Required task: From the first line of the entries below through the line bearing "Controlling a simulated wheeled", write out each line exactly. Omit pictures.
-- Start of Listing --
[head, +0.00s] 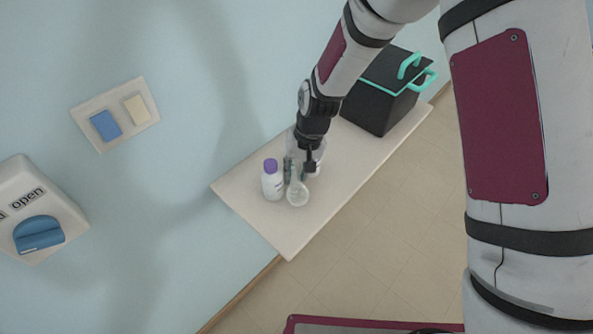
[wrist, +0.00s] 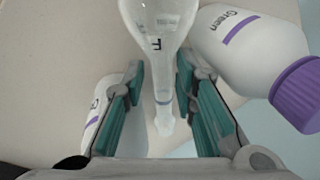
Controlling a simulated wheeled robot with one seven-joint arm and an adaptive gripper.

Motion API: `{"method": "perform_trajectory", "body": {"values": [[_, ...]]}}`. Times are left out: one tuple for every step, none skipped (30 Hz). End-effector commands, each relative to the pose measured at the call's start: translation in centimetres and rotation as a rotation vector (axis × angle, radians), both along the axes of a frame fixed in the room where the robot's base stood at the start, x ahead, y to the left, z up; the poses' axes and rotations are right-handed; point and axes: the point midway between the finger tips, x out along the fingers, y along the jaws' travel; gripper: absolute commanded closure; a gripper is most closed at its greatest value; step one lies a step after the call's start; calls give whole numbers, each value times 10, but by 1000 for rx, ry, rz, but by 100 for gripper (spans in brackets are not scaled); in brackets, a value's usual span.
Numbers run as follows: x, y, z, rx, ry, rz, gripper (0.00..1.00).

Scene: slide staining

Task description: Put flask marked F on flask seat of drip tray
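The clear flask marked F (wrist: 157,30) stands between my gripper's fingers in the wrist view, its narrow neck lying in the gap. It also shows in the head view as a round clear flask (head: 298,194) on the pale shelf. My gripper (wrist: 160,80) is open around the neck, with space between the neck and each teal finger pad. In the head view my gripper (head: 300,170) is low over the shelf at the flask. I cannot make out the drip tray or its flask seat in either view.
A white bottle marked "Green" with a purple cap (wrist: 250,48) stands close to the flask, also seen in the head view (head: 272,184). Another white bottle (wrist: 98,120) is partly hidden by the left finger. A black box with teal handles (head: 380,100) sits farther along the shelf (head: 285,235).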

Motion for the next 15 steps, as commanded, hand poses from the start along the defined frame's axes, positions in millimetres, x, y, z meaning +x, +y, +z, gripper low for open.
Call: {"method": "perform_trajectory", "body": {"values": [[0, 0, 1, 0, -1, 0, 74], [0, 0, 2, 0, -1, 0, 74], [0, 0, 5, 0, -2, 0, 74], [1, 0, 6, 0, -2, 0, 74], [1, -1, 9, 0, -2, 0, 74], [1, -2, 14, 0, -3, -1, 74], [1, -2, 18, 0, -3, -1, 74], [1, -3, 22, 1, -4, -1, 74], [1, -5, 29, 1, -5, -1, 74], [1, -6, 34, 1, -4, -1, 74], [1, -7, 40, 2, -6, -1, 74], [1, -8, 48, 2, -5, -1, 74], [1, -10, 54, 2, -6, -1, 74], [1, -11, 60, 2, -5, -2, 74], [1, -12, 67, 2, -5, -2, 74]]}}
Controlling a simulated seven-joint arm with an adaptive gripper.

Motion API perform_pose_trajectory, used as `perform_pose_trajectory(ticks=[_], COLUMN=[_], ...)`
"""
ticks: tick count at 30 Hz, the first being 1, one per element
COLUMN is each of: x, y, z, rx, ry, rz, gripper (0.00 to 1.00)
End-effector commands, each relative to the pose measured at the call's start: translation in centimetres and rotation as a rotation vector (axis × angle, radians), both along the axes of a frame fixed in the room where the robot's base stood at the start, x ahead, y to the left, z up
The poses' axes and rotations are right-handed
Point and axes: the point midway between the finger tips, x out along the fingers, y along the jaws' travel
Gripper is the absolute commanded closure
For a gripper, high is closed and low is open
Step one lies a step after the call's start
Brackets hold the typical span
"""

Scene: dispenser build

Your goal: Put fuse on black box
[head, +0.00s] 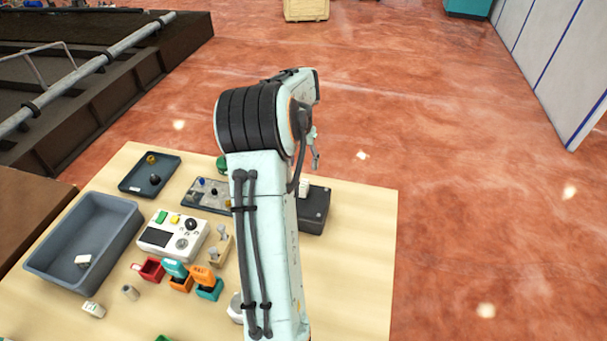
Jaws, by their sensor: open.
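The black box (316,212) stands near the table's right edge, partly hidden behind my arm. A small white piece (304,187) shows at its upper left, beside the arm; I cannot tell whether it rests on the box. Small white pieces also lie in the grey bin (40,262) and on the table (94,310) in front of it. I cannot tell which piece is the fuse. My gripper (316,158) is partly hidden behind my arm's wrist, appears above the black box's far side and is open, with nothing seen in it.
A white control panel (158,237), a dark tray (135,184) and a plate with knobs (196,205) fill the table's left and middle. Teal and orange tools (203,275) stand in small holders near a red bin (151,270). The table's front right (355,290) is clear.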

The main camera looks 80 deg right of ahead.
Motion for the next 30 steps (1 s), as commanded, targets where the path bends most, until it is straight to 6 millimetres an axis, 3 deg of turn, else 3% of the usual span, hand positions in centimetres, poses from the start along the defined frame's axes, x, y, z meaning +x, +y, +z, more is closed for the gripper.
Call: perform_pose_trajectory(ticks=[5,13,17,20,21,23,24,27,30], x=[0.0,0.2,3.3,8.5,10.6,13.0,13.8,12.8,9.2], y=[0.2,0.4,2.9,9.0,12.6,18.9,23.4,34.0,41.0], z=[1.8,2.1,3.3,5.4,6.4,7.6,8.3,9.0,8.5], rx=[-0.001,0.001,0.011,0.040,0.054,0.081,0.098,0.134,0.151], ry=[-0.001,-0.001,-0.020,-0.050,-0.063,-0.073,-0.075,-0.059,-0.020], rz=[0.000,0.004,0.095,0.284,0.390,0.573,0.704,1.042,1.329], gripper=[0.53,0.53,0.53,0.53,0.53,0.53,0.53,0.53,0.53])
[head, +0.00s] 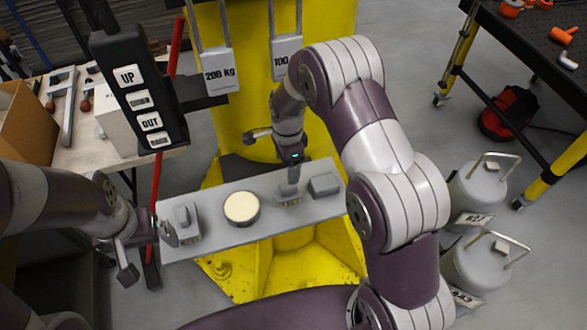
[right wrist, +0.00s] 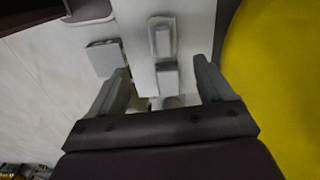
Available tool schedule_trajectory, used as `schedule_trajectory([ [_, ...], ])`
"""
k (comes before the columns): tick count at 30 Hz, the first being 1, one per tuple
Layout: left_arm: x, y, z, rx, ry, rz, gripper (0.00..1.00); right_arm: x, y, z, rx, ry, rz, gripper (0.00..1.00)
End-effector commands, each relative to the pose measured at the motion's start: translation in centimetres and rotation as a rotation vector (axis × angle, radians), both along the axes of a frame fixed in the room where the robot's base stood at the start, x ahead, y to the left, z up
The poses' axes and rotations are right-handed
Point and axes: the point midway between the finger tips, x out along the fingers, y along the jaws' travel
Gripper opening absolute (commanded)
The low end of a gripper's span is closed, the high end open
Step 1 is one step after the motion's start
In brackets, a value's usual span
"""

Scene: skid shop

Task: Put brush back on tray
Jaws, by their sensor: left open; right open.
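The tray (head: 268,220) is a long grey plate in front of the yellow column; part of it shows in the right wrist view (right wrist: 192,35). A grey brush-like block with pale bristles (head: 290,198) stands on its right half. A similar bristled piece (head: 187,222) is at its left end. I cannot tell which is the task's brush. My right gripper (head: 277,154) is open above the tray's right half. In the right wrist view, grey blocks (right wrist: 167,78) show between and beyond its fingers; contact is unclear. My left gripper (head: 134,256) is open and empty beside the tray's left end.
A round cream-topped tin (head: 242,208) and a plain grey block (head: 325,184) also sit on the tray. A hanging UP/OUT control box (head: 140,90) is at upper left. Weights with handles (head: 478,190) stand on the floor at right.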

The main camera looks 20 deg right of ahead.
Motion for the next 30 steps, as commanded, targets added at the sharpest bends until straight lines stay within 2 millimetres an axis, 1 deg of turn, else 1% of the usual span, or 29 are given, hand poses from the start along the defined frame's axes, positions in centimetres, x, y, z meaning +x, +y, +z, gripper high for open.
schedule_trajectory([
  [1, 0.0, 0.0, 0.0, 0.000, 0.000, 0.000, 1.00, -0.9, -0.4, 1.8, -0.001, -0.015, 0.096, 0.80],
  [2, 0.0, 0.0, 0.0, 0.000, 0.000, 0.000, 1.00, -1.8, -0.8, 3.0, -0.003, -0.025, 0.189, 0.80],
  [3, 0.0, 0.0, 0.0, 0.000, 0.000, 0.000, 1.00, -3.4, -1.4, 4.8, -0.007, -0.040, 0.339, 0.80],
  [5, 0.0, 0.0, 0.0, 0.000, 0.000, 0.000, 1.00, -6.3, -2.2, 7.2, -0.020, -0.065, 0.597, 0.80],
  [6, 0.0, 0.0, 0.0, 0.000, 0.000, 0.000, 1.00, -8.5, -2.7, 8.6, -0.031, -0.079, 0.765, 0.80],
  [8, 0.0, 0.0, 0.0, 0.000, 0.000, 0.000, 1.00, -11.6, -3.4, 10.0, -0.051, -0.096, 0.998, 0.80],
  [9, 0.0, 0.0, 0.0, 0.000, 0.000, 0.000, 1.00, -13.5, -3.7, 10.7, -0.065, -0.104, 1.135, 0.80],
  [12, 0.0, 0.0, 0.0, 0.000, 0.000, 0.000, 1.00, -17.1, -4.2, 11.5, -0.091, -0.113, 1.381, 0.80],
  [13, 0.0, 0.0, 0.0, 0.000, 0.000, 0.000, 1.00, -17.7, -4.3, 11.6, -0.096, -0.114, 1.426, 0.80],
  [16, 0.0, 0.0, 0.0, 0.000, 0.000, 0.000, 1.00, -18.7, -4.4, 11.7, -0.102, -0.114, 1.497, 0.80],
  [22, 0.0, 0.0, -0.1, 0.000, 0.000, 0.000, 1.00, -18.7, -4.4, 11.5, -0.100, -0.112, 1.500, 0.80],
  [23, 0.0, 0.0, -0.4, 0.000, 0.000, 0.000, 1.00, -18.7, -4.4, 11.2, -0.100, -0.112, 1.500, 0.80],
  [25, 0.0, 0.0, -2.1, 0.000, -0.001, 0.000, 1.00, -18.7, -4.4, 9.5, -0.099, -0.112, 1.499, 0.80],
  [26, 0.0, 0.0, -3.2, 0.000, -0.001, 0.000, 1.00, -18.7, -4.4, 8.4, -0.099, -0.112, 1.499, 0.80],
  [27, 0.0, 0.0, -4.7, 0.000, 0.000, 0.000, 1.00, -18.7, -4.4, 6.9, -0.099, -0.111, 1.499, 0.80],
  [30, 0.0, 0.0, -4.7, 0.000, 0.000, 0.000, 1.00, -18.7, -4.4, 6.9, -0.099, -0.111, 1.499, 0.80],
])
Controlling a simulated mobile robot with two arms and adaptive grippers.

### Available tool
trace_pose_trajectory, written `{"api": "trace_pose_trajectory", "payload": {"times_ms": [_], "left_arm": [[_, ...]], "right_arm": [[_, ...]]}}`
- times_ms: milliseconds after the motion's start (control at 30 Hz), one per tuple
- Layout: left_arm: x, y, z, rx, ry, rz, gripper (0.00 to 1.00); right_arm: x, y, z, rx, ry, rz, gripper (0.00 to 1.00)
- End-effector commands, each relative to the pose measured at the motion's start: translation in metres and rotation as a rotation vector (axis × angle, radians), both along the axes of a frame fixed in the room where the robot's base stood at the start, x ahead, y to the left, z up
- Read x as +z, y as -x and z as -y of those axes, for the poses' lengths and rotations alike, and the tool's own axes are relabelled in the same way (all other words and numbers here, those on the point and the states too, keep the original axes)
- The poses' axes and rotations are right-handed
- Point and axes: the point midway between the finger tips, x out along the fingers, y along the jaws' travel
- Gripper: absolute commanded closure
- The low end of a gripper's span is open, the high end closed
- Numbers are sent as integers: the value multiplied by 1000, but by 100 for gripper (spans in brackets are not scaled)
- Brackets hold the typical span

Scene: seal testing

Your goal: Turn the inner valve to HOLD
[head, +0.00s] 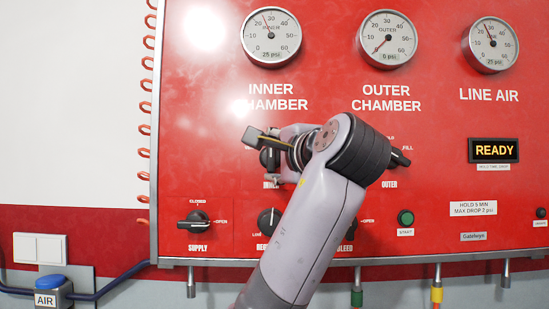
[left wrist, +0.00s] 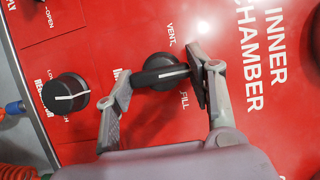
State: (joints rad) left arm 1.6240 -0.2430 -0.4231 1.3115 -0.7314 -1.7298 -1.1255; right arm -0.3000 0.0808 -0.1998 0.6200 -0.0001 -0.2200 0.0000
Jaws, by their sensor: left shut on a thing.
-- End of Listing --
Reply:
[head, +0.00s] 
[wrist, +0.00s] 
Controlling a simulated wheeled robot with one seven-joint arm and an adaptive gripper.

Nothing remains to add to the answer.